Recherche ennemi désespérément

Ça y est, la 3eme guerre mondiale est arrivée. C’est l’onde de choc, le traumatisme mondial. Face à cette déclaration de guerre, cette insulte à la démocratie, à la liberté, à la vie humaine, …
chaque peuple fait bloc autour de son souverain, les bons citoyens offrent leur sang, on prie, on pleure, on compatit, on est choqué, horrifié, en colère, on exige des représailles. Les drapeaux sont en berne, de par le monde un deuil est décrété. Dirigeants et dirigés, exploiteurs et exploités, tous se retrouvent unis face au malheur et à l’inacceptable. Un-front-commun-contre-le-fléau-du-terrorisme. On appelle ça : l’union sacrée. Mais derrière cette orchestration larmoyante, cette mise en scène sacrificielle, ce scénario de politique-fiction plus vrai que nature, que se cache-t-il réellement ? Pour tous les damnés de la terre, tout cela ne présage rien de bon.

Dans les prochains jours, les attaques menées contre les intérêts américains serviront d’alibi au déclenchement d’une offensive militaire de l’OTAN ou des Etats-Unis avec l’appui de l’Europe et de ses alliés arabes. On parle déjà de l’Afghanistan, de l’Irak ou du Pakistan. Et l’on peut être sûr que les propagandistes du nouvel ordre mondial invoqueront, comme par le passé (guerre du Golfe, des Balkans, du Kosovo…) les arguments de la défense du monde libre et de la démocratie pour légitimer leur projet militariste ; en réalité, il ne s’agit de rien d’autre que d’une nouvelle tentative pour les grandes puissances de consolider leurs positions d’hégémonie sur l’échiquier impérialiste, dans le contexte de rivalités entre puissances constituées (les USA, l’Europe) et puissances en voie de constitution. Mais les exploités du monde entier n’ont rien à gagner dans ce jeu sinistre : ni la liberté formelle, source de leur exploitation quotidienne, brandie par les Etats occidentaux, ni la violence aveugle planifiée par une clique de chefs militaro-religieux ayant pour seule ambition de bouleverser l’ordre international à leur profit et d’instituer de nouvelles formes de domination ne leur seront d’aucun recours dans leurs luttes pour l’émancipation sociale.

Une militarisation de l’Etat, sur l’ensemble de la planète, trouvant sa justification dans la menace terroriste (renforcement des appareils de contrôle et de coercition de l’Etat) est d’ores et déjà à l’ordre du jour.
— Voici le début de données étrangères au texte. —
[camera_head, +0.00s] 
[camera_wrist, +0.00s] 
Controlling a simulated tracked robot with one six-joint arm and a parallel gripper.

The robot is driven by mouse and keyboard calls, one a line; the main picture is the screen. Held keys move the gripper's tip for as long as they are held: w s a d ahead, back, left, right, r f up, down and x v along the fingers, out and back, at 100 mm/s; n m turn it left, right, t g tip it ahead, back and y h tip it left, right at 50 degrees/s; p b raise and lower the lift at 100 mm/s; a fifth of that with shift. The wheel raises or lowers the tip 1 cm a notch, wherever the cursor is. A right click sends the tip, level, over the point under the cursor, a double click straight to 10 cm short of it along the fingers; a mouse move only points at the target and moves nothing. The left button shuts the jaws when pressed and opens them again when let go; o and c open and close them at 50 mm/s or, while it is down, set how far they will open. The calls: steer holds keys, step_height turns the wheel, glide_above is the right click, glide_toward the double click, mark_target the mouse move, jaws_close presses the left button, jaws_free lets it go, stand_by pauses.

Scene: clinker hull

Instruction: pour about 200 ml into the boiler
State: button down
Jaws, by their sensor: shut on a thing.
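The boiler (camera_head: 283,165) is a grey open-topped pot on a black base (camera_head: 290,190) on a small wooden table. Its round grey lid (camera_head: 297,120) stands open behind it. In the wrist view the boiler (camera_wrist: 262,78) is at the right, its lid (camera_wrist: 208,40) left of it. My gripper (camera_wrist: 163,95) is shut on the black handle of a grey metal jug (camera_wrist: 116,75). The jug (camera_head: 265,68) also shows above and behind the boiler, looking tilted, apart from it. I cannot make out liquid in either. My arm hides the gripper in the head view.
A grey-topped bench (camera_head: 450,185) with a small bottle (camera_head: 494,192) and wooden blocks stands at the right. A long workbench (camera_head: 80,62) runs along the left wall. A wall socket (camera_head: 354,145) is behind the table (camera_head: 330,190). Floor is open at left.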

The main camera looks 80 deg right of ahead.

Ainsi, dès le jour de l’attaque aux USA est annoncée en France la mise en place du plan Vigipirate renforcé (phase 2) ; or nous connaissons bien la nature et le rôle de ces « mesures de sécurité » : derrière l’alibi antiterroriste, ce n’est rien d’autre que l’intensification de la chasse aux pauvres, à commencer par les sans-papiers, la surveillance informatisée de nos moindres faits et gestes, la répression immédiate contre tout écart à la norme sociale fixée par les maîtres de nos existences et, de manière générale, l’instauration d’un climat de peur et de suspicion brisant toute solidarité collective contre l’oppression permanente. Bref, rien de tel pour accoutumer mentalement les esprits à la loi martiale et à l’univers totalitaire que l’on nous prépare dans les coulisses du pouvoir.
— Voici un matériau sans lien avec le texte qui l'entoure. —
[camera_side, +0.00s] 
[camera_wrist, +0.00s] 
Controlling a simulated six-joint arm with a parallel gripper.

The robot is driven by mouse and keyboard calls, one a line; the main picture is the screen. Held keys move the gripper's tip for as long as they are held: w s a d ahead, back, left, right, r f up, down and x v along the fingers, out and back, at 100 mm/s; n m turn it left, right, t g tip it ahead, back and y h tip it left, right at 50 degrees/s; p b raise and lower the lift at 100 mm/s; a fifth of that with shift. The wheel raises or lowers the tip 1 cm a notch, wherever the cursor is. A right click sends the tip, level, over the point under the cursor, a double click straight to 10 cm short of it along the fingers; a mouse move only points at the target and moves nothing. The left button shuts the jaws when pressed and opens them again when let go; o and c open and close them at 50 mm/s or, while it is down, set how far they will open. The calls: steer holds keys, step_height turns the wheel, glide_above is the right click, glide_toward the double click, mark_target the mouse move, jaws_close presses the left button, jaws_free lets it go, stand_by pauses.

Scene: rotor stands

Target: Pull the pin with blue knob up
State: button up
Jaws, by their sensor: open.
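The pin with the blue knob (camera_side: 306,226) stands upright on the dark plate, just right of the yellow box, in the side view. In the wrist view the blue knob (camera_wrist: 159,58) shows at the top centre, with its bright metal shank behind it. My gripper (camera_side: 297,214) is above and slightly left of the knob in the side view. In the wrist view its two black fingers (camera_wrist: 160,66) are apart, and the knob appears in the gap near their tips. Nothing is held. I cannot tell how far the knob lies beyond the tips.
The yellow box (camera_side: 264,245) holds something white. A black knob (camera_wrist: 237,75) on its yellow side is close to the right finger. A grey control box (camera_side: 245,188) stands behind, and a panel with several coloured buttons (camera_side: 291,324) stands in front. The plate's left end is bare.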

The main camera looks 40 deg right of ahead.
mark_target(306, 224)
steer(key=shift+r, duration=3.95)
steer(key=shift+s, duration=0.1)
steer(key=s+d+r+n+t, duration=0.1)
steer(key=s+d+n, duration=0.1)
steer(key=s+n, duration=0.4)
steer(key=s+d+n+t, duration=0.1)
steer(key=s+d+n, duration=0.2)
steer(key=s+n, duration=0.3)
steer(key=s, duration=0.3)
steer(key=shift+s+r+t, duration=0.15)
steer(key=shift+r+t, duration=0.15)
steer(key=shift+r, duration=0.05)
Cette militarisation des démocraties, ce contrôle et cette gestion militaire des rapports et des conflits sociaux permet aussi aux Etats de pouvoir enfin s’attaquer aux spectres de ces ghettos sociaux de plus plus difficiles à contenir.
La logique de guerre omniprésente est à l’œuvre aussi bien dans rapports entre puissances pour l’hégémonie planétaire (plan d’intervention militaires dans toutes les parties du monde, par exemple le plan Colombie, ou les guerres de basses intensités (Chiapas…), gestion humanitaire des rivalités inter-étatiques à travers le rôle dévolu aux ONG et aux organismes caritatifs), mais aussi dans les rapports sociaux de chaque Etat (ghettoisation et ségrégations sociales, gestion carcérale des « nouvelles classes dangereuses », etc).
En dernière analyse, toutes ces mesures, comme tous les discours et toutes les déclarations dont les médias nous abreuvent jusqu’à la nausée, sont destinées à entretenir l’illusion que sans le sang-froid et l’abnégation de nos bien-aimés dirigeants, leurs polices, leurs armées, leurs espions, leurs légistes, leurs diplomates et leurs bureaucraties, nous nous enfoncerions, livrés à nous-mêmes dans la barbarie. Or, c’est de tout le contraire qu’il s’agit : toutes ces institutions ne sont là que pour perpétuer la barbarie, celle des rapports de production capitalistes.

Au plan idéologique, on nous refait le coup de la guerre froide, avec un nouvel ennemi, plus dangereux que le précédent (l’URSS et le « communisme ») car insaisissable, intérieur et extérieur, invisible, disséminé, obscur, nulle part et partout à la fois… A nouveau, le monde se structurerait à les entendre en deux pôles antagonistes : le camp des démocraties occidentales, le « monde libre » emporté par les USA contre un monde arabe fanatisé par une caste de dirigeants intégristes… C’est cette présentation des choses, cette absolue falsification idéologique de la réalité qu’il faut dénoncer et combattre. La bipolarisation au niveau mondial ne se fait pas entre les démocraties et les Etats terroristes et leurs bases avancées, mais entre les exploités du monde entier, d’Occident, d’Orient ou d’on ne sait où, et leur exploitation gérée par la clique de dirigeants politiques et économiques internationaux.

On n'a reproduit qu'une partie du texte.